Steve Easton of Toronto found that out in 1993 when he opened an organization that provided programs for men who were abused.

Despite a volunteer staff and a shoestring budget, Easton received 2,000 calls a year from throughout North America.
Five years later, unable to access any of the $110 million his province spends annually to fight domestic violence against women and tired of the hostility he received from women's groups, Easton closed up shop.


This is, in my opinion, fully qualified as sexism; it's keeping funds that are earmarked for victims of violence away from some victims of violence based upon their gender. It's being perpetuated by the government (there were court cases, which were lost when he tried to get some of the funding). In some form or another, for some reason or another (mostly, I suspect, to court women's votes), the government of Ontario fought to not help a shelter for men.

for noog:

A National Family Violence Survey conducted several times during a 30-year period indicates that half of domestic violence victims are men.
And a 1998 Department of Justice survey, which isn't broken down by state, finds that while 1.5 million women are battered each year, men account for 36 percent - or 835,000 - of the 2.3 million domestic violence victims.

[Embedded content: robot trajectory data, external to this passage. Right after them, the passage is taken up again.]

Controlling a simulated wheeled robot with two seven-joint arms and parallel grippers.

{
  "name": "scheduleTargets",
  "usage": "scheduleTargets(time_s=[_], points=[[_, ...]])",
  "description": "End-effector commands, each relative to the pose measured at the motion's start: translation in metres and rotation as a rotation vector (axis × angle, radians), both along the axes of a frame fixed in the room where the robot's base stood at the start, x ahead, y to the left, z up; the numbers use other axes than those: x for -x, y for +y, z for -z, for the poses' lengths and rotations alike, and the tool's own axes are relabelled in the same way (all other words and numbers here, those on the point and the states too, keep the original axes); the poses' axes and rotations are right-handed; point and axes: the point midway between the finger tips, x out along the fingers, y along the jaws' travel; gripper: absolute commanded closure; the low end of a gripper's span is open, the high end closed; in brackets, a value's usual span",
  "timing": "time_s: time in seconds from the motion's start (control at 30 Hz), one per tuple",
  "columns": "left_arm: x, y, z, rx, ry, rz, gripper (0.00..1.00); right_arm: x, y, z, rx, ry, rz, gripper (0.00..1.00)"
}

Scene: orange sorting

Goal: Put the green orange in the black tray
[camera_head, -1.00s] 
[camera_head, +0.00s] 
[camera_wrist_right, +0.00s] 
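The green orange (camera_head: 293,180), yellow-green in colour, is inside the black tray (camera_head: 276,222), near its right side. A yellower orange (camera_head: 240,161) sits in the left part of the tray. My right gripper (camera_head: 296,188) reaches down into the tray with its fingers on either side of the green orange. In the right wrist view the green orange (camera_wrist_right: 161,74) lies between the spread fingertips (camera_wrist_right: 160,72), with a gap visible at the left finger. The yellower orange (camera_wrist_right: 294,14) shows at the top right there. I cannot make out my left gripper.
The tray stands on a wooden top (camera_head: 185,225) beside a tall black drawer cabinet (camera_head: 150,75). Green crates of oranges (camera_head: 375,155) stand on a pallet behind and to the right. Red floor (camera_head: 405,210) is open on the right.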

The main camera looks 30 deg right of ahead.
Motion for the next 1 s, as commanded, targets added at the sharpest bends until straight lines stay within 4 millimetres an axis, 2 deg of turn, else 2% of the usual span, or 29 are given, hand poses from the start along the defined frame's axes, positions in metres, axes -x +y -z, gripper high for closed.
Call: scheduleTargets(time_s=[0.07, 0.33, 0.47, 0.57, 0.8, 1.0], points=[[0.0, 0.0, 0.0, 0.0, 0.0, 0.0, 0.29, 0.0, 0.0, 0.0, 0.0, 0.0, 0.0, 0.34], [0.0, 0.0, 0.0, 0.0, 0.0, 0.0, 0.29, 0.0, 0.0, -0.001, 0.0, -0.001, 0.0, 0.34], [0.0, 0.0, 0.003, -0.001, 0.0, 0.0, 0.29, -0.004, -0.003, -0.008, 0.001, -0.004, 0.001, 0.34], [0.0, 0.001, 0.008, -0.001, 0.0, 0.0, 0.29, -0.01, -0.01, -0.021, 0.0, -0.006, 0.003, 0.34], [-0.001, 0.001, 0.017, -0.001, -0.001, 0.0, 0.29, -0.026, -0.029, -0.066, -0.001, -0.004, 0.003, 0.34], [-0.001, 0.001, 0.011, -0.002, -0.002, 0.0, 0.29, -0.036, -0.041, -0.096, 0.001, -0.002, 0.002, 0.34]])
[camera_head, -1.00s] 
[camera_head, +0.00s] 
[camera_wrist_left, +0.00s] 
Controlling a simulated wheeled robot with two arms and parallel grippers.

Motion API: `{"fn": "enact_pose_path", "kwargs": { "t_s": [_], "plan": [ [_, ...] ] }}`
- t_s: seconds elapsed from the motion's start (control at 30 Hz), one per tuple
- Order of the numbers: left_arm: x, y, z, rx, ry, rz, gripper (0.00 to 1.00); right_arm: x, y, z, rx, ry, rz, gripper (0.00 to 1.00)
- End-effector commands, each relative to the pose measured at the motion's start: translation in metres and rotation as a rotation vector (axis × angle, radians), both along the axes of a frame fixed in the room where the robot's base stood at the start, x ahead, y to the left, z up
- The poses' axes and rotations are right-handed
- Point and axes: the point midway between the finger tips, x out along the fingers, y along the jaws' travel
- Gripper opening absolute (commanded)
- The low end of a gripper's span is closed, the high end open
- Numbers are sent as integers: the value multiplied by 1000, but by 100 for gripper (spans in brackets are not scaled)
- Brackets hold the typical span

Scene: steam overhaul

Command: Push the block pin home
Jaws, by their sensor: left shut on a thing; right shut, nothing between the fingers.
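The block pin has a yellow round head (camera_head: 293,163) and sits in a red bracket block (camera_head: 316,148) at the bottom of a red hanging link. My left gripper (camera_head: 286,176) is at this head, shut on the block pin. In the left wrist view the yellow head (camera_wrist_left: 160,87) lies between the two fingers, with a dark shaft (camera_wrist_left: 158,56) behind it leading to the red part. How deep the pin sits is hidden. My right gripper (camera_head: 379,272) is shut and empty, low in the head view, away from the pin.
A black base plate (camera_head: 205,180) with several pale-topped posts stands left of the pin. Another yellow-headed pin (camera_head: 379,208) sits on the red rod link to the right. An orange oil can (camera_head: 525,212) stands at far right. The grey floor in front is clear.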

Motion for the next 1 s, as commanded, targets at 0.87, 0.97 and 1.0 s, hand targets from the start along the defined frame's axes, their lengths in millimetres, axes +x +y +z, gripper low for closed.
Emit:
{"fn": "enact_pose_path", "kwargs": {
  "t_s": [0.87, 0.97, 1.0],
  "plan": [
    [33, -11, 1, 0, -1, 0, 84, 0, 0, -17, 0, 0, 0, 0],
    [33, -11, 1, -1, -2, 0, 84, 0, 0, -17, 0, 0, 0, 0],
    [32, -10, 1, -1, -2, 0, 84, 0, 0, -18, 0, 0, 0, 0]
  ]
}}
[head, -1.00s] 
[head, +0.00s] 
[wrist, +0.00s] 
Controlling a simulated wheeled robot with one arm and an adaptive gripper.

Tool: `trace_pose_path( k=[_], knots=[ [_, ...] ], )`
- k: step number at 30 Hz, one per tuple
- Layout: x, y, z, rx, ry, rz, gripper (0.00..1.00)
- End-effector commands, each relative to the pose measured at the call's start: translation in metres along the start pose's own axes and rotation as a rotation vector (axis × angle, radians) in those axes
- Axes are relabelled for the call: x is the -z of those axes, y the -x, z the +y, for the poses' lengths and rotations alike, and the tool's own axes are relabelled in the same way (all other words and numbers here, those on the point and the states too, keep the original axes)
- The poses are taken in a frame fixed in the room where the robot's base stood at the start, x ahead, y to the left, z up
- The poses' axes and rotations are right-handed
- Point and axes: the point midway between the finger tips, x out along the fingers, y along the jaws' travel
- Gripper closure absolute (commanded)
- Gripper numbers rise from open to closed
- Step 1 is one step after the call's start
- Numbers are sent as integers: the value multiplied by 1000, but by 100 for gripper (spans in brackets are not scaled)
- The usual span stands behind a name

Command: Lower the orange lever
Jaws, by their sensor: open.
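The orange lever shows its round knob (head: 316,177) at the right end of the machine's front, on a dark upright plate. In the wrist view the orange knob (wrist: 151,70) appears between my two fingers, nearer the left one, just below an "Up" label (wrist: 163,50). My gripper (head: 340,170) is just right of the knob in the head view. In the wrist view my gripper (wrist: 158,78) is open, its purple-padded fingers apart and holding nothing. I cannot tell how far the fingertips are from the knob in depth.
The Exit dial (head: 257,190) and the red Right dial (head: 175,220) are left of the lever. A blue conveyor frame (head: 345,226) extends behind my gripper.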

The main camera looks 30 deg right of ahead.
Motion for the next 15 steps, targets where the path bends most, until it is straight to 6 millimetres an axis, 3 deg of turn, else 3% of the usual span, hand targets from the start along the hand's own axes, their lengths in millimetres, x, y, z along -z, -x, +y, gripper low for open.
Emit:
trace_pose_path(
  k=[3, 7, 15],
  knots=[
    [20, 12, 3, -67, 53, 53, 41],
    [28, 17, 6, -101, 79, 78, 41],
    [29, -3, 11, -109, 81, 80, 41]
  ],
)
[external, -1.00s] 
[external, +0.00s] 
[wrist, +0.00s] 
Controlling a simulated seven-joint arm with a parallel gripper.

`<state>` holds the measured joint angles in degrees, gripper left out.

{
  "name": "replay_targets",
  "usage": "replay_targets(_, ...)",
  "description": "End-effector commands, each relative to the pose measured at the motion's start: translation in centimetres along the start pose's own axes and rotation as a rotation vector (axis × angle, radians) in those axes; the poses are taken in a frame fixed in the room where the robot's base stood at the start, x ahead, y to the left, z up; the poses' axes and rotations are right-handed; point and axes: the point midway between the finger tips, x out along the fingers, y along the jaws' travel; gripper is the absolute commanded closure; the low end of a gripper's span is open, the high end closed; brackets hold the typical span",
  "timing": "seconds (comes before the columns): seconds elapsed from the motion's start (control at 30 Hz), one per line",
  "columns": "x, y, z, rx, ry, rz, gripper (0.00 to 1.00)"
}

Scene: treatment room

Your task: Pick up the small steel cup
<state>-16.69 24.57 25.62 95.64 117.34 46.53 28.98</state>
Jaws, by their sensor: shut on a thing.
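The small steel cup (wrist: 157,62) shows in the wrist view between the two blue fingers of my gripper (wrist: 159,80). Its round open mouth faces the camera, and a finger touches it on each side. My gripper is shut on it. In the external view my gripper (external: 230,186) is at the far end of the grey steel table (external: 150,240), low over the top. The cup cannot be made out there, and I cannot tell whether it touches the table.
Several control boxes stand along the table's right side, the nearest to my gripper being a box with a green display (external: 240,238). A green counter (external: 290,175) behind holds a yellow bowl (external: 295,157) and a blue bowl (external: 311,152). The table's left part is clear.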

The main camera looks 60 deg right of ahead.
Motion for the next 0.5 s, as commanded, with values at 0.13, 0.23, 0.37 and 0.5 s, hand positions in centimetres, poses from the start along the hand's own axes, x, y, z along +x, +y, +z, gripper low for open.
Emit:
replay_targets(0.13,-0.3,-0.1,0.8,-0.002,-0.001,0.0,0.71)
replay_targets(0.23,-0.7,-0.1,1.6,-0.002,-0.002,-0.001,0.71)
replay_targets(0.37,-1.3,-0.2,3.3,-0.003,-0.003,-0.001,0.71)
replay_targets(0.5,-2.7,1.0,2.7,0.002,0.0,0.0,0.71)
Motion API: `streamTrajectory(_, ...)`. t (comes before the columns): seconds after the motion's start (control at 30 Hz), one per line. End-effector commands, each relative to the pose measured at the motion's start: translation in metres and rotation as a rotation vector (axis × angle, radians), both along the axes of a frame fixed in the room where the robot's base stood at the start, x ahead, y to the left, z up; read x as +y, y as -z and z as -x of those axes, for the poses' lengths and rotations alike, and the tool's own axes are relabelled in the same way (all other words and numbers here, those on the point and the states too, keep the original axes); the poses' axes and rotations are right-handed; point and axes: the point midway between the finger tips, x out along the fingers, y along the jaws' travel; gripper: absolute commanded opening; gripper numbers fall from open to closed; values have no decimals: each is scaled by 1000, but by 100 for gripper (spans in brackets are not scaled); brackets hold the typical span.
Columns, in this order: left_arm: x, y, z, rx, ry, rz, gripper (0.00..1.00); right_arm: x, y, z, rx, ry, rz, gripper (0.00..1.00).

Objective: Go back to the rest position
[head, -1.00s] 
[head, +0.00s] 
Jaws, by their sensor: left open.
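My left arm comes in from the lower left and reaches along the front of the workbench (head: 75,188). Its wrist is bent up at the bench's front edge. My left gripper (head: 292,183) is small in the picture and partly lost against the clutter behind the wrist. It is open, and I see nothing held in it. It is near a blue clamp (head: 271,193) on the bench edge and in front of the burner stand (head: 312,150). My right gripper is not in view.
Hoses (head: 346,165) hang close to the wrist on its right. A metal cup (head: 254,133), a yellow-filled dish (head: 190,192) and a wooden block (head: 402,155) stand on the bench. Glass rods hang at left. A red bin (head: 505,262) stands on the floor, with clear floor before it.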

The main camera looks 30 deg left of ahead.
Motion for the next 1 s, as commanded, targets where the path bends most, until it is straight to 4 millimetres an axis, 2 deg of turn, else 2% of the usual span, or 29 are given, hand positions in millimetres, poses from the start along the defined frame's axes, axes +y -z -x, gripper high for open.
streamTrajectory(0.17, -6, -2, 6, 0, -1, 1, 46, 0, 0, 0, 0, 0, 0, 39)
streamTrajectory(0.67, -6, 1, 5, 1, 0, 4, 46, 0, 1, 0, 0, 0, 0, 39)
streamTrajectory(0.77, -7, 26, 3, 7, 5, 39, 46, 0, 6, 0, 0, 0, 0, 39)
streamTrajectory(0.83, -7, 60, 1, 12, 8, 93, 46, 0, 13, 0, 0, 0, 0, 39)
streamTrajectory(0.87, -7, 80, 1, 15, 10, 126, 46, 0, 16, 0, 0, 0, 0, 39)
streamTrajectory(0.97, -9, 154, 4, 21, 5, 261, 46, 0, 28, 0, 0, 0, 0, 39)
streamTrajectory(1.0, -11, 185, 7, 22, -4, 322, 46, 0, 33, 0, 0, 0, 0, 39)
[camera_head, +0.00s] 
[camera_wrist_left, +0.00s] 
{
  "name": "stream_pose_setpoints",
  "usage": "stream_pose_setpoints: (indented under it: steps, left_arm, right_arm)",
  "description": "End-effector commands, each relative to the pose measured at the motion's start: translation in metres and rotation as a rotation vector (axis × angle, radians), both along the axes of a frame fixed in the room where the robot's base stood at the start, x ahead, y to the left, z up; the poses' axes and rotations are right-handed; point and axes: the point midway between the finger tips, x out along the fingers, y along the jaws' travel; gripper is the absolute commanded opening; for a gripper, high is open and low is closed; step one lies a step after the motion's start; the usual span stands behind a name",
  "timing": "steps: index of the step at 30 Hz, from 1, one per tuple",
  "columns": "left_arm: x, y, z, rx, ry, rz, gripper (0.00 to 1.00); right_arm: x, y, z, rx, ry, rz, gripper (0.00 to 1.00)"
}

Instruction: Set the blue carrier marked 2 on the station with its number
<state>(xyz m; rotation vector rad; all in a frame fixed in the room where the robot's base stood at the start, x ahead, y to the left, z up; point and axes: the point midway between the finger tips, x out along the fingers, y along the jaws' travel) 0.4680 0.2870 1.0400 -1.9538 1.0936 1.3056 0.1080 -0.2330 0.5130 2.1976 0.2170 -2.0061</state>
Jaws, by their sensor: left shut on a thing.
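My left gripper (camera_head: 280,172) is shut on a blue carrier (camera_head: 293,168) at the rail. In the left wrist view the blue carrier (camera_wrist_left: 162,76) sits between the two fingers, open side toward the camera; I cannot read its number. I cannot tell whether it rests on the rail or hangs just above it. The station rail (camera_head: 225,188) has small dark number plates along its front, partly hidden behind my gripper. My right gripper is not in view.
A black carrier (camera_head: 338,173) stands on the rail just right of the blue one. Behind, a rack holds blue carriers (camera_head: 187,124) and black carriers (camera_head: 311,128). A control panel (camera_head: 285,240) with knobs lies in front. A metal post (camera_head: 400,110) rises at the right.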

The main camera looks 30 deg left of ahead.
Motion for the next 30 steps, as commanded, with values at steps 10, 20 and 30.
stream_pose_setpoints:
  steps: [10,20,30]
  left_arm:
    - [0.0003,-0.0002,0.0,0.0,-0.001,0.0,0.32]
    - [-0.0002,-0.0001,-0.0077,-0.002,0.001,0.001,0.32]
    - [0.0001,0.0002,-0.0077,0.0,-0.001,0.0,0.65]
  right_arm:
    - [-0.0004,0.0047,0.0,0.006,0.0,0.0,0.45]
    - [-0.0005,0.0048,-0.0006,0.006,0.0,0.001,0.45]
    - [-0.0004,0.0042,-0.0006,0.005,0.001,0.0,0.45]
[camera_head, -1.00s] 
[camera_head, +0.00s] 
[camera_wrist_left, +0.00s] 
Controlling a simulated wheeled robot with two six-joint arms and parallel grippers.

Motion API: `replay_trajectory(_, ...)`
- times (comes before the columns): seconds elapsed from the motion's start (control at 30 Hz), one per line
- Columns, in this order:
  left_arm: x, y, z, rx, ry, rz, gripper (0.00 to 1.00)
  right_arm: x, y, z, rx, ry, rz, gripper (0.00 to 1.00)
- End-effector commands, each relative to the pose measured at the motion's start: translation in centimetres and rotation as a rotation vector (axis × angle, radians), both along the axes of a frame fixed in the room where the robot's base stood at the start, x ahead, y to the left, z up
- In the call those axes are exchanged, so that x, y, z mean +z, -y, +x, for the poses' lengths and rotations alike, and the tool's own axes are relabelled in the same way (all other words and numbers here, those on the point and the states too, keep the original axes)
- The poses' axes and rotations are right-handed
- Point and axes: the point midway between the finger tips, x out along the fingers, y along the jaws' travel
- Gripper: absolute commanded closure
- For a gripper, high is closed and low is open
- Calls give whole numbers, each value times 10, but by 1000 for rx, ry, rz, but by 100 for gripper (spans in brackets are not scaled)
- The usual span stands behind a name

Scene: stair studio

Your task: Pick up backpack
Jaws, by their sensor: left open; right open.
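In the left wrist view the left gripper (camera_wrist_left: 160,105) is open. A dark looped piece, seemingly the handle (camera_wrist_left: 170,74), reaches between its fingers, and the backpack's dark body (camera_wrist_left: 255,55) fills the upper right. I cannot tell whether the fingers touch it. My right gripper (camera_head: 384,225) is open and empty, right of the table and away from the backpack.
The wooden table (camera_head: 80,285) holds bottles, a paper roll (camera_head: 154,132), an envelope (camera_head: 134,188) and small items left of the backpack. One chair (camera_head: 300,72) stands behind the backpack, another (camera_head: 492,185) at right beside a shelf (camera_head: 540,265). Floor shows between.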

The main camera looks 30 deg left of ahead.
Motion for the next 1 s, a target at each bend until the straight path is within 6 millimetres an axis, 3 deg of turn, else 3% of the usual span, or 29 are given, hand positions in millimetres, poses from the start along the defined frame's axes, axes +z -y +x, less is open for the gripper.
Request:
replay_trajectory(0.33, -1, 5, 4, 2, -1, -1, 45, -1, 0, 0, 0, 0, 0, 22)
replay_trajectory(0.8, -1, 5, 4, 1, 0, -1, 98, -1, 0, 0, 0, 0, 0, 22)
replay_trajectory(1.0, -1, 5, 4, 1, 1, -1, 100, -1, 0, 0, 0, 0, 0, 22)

Even if you discount the comment by the Men's Rights activist that follows that, that men are less likely to report the abuse (and I am well aware that women are prone to not reporting abuse, as I did not myself the time I was attacked by a domestic partner), those are still huge numbers, and not coming from a gender-based organization. As it says later in the article, Women's advocates maintain that women make up 95 percent to 98 percent of victims, but neither you nor they are giving a cite for this. I've worked in shelters both women's and homeless, and by no means do I believe it's that disproportionate.

Date: 2002-02-08 05:25 am (UTC)
From: [identity profile] noog.livejournal.com
Really, this is ridiculous. Arguing about the structure of a sentence does nothing constructive; it simply detracts from the main argument. I clarified my meaning; what more do you want?